The common law also provides the source of a duty in such a situation based on actual control. The duty of one who takes charge of a third person whom he knows or should know to be likely to cause harm to others, if not controlled, is the duty to exercise reasonable care to prevent the person from doing harm. 2 Restatement (Second) of Torts, § 319 (1965). The Texas court focused on the element of potential control in Clark v. Otis Engineering Corp., 633 S.W.2d 538 (Tex. App. 1982), aff'd 668 S.W.2d 307 (Tex. 1983). The court applied the dangerous propensity rule and found that the defendant employer had a duty not to send an intoxicated employee away from work. In that case the employee was said to be "practically helpless," was ordered to go home, and was accompanied to his car. Here, the guards regardless of their legal authority, ordered Francis to stop walking away and talk to them. He complied. They ordered him to leave the campus. He refused. They told him they would call the state police if he did not leave. He then drove away. Evidence that Francis apparently did not want to leave the campus, but did so at the guards' insistence, raises an issue of material fact as to the amount of control exercised. Evidence that guards can detain law breakers on campus by handcuffing them, confiscating their keys, or locking the main gate to prevent them from leaving shows a greater potential for control than that possessed by the employer in Clark. The guards were wearing uniforms and had an official appearance which would impart an air of authority.

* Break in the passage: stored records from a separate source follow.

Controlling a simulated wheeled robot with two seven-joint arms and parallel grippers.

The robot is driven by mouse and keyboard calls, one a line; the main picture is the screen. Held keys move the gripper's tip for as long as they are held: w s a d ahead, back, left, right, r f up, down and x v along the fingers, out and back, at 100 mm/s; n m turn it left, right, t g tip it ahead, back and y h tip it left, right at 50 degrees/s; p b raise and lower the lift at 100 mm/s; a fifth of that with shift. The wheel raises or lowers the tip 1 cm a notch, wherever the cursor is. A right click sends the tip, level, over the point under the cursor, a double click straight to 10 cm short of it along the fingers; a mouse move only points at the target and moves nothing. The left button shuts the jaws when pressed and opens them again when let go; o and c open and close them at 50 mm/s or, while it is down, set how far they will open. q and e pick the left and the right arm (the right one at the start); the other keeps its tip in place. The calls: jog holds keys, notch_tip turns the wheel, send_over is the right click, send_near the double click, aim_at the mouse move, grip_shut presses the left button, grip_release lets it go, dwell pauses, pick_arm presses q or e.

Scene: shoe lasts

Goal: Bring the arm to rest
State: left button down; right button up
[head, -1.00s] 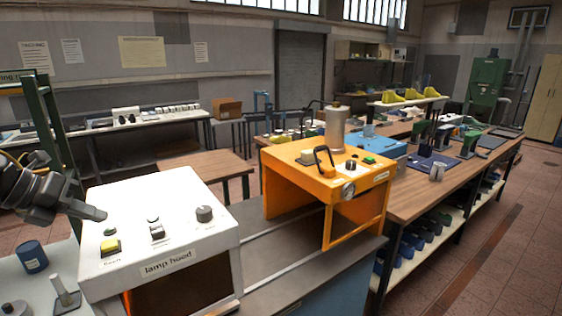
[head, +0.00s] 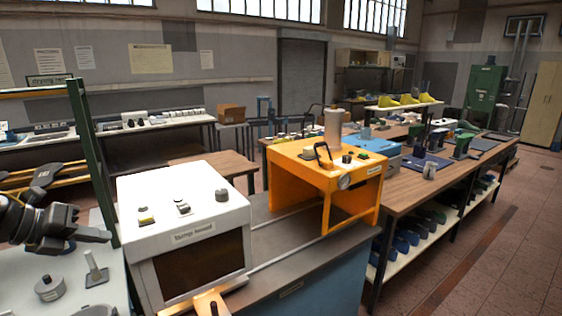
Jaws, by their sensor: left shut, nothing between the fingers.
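My left gripper (head: 101,236) comes in from the left edge. It is shut and empty, above the pale bench top (head: 30,262) and just left of the white lamp hood box (head: 185,190). It appears apart from the box, though the exact gap is hard to judge. My right gripper is out of view.
A grey round weight (head: 48,289) and a grey upright peg on a base (head: 95,270) stand below the gripper. A green rack post (head: 92,160) rises close behind it. An orange press frame (head: 325,175) stands right of the white box.

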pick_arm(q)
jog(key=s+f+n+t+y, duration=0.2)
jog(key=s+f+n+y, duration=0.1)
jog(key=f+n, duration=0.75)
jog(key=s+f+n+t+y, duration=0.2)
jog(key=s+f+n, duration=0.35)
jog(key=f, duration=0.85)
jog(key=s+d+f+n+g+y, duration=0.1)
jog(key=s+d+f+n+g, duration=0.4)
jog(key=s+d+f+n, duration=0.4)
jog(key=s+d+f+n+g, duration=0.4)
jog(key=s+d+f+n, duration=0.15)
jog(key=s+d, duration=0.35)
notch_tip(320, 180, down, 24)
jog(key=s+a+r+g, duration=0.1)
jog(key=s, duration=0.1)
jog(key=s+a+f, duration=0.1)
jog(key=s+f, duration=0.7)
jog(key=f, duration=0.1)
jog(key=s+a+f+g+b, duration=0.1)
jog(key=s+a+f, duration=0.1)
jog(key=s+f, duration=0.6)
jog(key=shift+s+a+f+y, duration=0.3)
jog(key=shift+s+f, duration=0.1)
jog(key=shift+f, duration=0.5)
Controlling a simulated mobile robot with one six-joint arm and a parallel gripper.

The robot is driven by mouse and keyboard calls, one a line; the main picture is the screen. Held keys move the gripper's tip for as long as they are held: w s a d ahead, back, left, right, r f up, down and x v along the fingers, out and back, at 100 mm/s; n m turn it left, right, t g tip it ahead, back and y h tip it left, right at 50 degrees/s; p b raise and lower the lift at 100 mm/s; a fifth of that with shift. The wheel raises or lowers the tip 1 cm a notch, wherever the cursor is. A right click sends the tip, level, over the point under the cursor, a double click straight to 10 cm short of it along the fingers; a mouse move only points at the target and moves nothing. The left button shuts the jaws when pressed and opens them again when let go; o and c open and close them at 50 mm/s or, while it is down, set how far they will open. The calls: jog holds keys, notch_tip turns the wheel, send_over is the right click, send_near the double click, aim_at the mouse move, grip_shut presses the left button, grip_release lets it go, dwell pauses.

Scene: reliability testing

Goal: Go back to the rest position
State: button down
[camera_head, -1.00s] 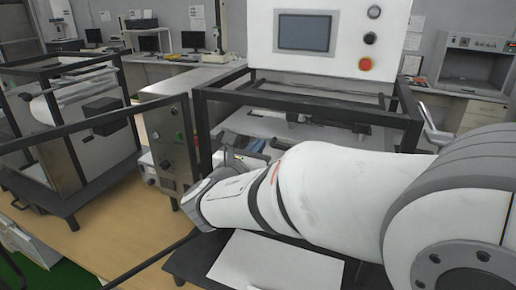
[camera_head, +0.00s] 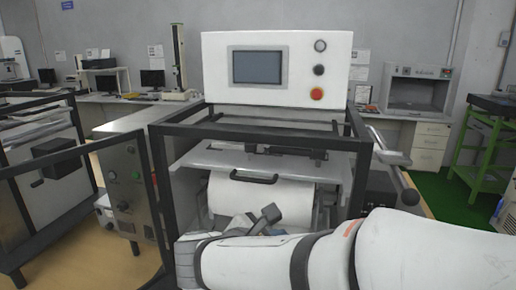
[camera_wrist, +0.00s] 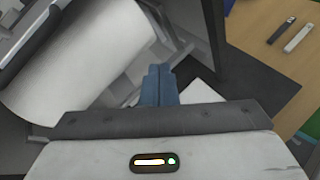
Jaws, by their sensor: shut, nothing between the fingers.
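My gripper (camera_wrist: 158,72) shows in the wrist view with its two blue fingers closed together and nothing between them. In the head view my white arm comes in from the lower right, and the gripper's grey-blue end (camera_head: 252,222) is in front of the machine. The machine has a black frame (camera_head: 160,185) and a white roll (camera_head: 240,197) inside. The roll also shows at the upper left of the wrist view (camera_wrist: 85,60). I cannot tell from the head view how far the gripper is from the roll.
A white control panel (camera_head: 277,68) with a screen and a red button tops the machine. A grey control box (camera_head: 128,190) stands at left. Two small tools (camera_wrist: 290,35) lie on a wooden surface in the wrist view. A green-framed bench (camera_head: 487,150) stands at far right.

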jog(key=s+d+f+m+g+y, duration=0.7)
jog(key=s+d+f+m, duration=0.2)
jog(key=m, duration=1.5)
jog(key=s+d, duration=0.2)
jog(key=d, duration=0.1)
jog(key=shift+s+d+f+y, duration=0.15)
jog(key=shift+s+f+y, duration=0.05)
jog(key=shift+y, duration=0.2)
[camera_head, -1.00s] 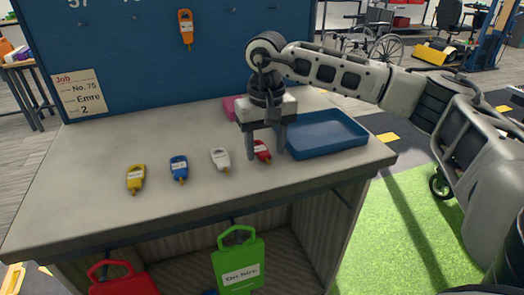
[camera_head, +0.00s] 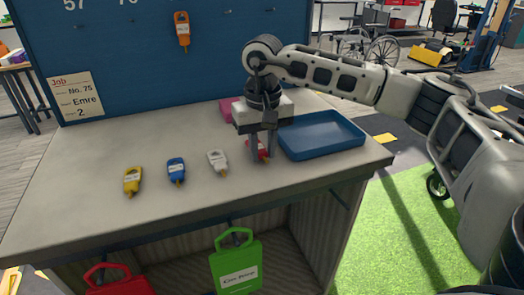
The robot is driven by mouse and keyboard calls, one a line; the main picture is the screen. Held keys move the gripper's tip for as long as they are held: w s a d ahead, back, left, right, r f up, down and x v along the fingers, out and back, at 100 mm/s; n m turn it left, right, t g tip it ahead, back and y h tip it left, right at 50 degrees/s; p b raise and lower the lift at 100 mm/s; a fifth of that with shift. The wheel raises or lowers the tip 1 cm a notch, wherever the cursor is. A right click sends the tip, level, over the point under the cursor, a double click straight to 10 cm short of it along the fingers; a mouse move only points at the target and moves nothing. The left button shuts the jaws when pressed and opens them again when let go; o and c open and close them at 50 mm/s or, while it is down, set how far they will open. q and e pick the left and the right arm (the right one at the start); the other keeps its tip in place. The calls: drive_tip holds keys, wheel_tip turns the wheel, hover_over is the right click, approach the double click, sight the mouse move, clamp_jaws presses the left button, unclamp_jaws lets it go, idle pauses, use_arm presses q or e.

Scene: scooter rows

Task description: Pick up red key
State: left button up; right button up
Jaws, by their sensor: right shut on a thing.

Defendants note that the element of control in Clark arose out of the employer-employee relationship and, therefore, contend that a special relationship of that type is required before finding a duty. However, we believe the element of control to be dispositive. Here, the driver created the necessary relationship by driving on campus in an intoxicated condition in the presence of the guards. The guards, in the exercise of their duties, undertook to remove Francis from the campus. See Childers v. Southern Pacific Co., 20 N.M. 36, 149 P. 307 (1915). Defendants' duty was not to insure the plaintiff's safety, but to exercise reasonable care. Prosser and Keeton on Torts, § 56 at 385 (5th ed. 1984). The degree of control the guards possessed is an issue of fact, as is the issue of whether they exercised reasonable care.
Summary judgment is only proper where there are no issues of material fact. Goodman v. Brock, 83 N.M. 789, 498 P.2d 676 (1972). Here, there is a factual question whether the defendants' employees had control over Francis. The requisite control may be shown in either of two ways. First, if the guards had the authority to arrest (or detain) then they had a duty to do so. If they did not have such authority, *194 but exercised actual control over Francis, they had a duty of reasonable care. Whether either duty was breached is a question of material fact. Therefore, summary judgment was improper. We reverse and remand for trial under general negligence principles. Plaintiff should recover his appellate costs.
IT IS SO ORDERED.
WOOD and BIVINS, JJ., concur.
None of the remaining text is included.